From the line that includes "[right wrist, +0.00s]" to the last line of the records that follow, copy every line exactly and nothing more, omitting pictures.

* START *

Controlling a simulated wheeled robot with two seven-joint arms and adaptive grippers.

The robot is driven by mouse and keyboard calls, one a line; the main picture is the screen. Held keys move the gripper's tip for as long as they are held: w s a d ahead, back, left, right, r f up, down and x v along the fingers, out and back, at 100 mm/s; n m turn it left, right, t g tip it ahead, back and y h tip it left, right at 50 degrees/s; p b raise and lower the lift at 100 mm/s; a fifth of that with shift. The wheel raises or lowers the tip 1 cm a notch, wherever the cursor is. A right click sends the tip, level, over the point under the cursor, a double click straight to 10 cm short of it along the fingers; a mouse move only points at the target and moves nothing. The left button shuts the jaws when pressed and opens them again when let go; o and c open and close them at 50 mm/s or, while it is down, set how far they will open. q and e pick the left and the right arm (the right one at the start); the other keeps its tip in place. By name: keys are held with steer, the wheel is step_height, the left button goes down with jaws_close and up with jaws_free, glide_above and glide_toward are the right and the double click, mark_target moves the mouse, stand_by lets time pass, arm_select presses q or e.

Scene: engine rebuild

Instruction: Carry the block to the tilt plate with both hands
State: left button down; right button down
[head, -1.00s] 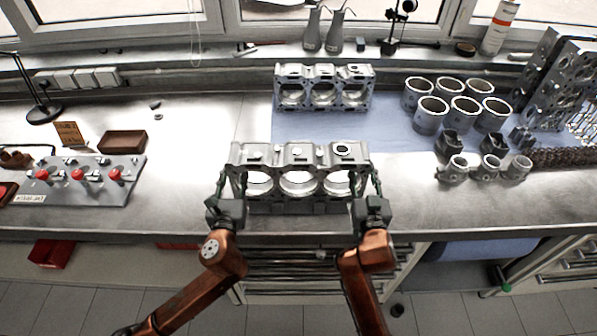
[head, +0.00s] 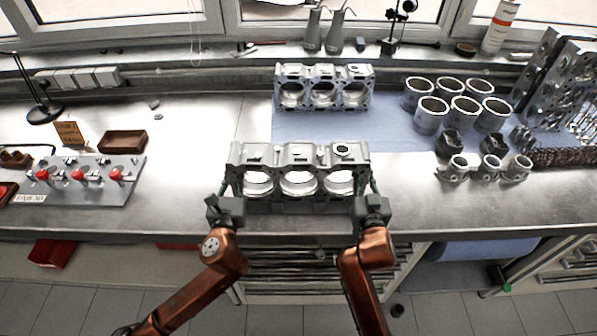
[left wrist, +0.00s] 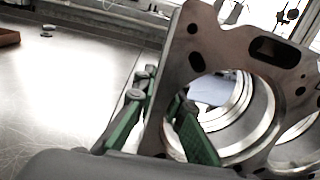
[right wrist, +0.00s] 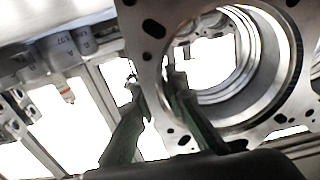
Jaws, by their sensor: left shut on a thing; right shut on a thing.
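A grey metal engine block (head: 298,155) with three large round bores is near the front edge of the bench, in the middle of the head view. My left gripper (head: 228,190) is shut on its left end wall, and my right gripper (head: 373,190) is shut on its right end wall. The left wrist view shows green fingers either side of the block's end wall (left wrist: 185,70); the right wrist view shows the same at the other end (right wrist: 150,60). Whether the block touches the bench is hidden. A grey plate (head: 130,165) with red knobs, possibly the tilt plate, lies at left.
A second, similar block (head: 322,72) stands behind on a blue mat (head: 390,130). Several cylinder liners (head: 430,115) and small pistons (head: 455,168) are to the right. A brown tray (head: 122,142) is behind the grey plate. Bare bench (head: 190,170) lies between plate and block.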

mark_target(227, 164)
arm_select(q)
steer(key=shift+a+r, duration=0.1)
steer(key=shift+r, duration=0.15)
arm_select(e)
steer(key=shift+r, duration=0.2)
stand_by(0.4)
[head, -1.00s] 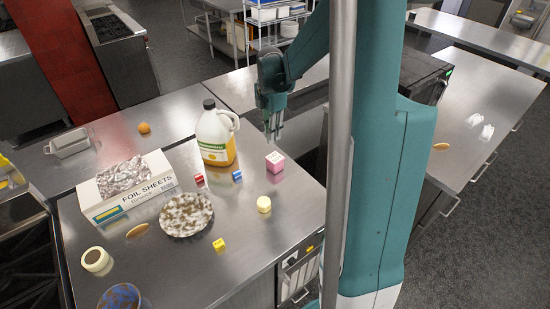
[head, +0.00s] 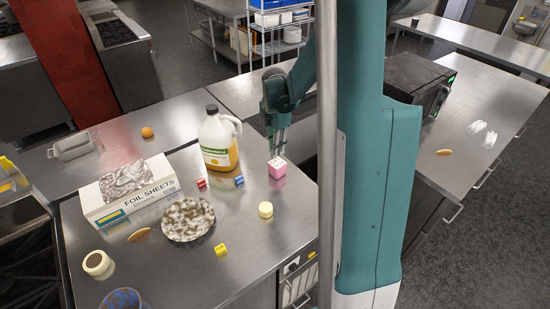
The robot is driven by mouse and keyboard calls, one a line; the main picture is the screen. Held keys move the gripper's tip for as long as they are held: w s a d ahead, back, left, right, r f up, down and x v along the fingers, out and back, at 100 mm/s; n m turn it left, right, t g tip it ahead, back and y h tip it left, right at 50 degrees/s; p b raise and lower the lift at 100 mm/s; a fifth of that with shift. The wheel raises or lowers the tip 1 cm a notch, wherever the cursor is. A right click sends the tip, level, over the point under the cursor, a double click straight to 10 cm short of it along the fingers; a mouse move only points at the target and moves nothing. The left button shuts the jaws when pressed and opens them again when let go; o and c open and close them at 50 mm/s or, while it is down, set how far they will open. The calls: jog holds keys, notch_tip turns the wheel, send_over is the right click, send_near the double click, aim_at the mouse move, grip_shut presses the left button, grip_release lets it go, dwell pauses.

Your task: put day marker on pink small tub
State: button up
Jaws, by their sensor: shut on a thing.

* END *

Result for this task ->
[right wrist, +0.00s] 
Jaws, by their sensor: left shut on a thing; right shut on a thing.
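A grey metal engine block (head: 298,155) with three large round bores is near the front edge of the bench, in the middle of the head view. My left gripper (head: 228,190) is shut on its left end wall, and my right gripper (head: 373,190) is shut on its right end wall. The left wrist view shows green fingers either side of the block's end wall (left wrist: 185,70); the right wrist view shows the same at the other end (right wrist: 150,60). Whether the block touches the bench is hidden. A grey plate (head: 130,165) with red knobs, possibly the tilt plate, lies at left.
A second, similar block (head: 322,72) stands behind on a blue mat (head: 390,130). Several cylinder liners (head: 430,115) and small pistons (head: 455,168) are to the right. A brown tray (head: 122,142) is behind the grey plate. Bare bench (head: 190,170) lies between plate and block.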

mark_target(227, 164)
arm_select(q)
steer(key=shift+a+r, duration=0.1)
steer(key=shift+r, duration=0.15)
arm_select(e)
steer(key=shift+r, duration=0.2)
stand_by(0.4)
[head, -1.00s] 
[head, +0.00s] 
The robot is driven by mouse and keyboard calls, one a line; the main picture is the screen. Held keys move the gripper's tip for as long as they are held: w s a d ahead, back, left, right, r f up, down and x v along the fingers, out and back, at 100 mm/s; n m turn it left, right, t g tip it ahead, back and y h tip it left, right at 50 degrees/s; p b raise and lower the lift at 100 mm/s; a fifth of that with shift. The wheel raises or lowers the tip 1 cm a notch, wherever the cursor is. A right click sends the tip, level, over the point under the cursor, a double click straight to 10 cm short of it along the fingers; a mouse move only points at the target and moves nothing. The left button shuts the jaws when pressed and opens them again when let go; o and c open and close them at 50 mm/s or, while it is down, set how far they will open. The calls: jog holds keys, notch_tip turns the wheel, send_over is the right click, send_near the double click, aim_at the mouse move, grip_shut presses the left button, grip_release lets it go, dwell pauses.

Your task: put day marker on pink small tub
State: button up
Jaws, by their sensor: shut on a thing.

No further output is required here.